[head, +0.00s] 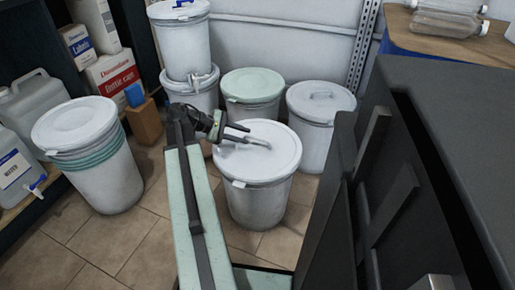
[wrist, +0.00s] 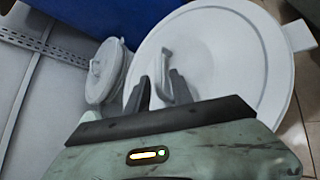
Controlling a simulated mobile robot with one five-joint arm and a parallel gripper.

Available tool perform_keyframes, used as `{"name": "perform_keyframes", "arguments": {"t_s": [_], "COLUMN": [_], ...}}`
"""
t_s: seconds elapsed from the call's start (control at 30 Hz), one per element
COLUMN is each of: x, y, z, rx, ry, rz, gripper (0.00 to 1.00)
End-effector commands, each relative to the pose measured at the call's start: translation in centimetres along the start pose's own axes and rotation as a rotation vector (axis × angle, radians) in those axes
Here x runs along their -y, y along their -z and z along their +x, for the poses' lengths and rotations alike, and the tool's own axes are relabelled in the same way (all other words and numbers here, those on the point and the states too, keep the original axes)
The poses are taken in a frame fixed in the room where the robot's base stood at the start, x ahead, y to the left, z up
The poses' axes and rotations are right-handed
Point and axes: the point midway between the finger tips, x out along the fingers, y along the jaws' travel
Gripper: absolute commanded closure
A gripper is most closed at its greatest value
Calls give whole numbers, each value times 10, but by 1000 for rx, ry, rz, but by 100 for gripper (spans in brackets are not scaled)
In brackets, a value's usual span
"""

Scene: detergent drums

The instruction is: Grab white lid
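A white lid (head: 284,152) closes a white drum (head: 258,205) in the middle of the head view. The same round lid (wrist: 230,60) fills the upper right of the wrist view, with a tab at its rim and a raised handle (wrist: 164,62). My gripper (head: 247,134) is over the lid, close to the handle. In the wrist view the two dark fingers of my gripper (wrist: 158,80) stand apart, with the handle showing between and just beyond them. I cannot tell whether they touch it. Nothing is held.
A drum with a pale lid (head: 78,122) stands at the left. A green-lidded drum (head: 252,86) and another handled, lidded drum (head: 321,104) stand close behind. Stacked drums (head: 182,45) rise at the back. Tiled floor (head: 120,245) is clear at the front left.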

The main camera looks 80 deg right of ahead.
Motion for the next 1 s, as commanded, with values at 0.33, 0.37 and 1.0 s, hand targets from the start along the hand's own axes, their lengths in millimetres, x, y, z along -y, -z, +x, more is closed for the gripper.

—————

**Task to complete**
Set every line down exactly as written, leaving each picture out.

**Output for this task**
[head, +0.00s] 
[wrist, +0.00s] 
Controlling a simulated mobile robot with one five-joint arm and a parallel gripper.

Available tool perform_keyframes, used as `{"name": "perform_keyframes", "arguments": {"t_s": [_], "COLUMN": [_], ...}}`
"""
t_s: seconds elapsed from the call's start (control at 30 Hz), one per element
COLUMN is each of: x, y, z, rx, ry, rz, gripper (0.00 to 1.00)
End-effector commands, each relative to the pose measured at the call's start: translation in centimetres along the start pose's own axes and rotation as a rotation vector (axis × angle, radians) in those axes
Here x runs along their -y, y along their -z and z along their +x, for the poses' lengths and rotations alike, and the tool's own axes are relabelled in the same way (all other words and numbers here, those on the point and the states too, keep the original axes)
The poses are taken in a frame fixed in the room where the robot's base stood at the start, x ahead, y to the left, z up
The poses' axes and rotations are right-handed
Point and axes: the point midway between the finger tips, x out along the fingers, y along the jaws' travel
Gripper: absolute commanded closure
A gripper is most closed at its greatest value
Calls give whole numbers, each value times 10, but by 1000 for rx, ry, rz, but by 100 for gripper (spans in brackets are not scaled)
In brackets, a value's usual span
"""

Scene: detergent drums

The instruction is: Grab white lid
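A white lid (head: 284,152) closes a white drum (head: 258,205) in the middle of the head view. The same round lid (wrist: 230,60) fills the upper right of the wrist view, with a tab at its rim and a raised handle (wrist: 164,62). My gripper (head: 247,134) is over the lid, close to the handle. In the wrist view the two dark fingers of my gripper (wrist: 158,80) stand apart, with the handle showing between and just beyond them. I cannot tell whether they touch it. Nothing is held.
A drum with a pale lid (head: 78,122) stands at the left. A green-lidded drum (head: 252,86) and another handled, lidded drum (head: 321,104) stand close behind. Stacked drums (head: 182,45) rise at the back. Tiled floor (head: 120,245) is clear at the front left.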

The main camera looks 80 deg right of ahead.
Motion for the next 1 s, as commanded, with values at 0.33, 0.37 and 1.0 s, hand targets from the start along the hand's own axes, their lengths in millimetres, x, y, z along -y, -z, +x, more is closed for the gripper.

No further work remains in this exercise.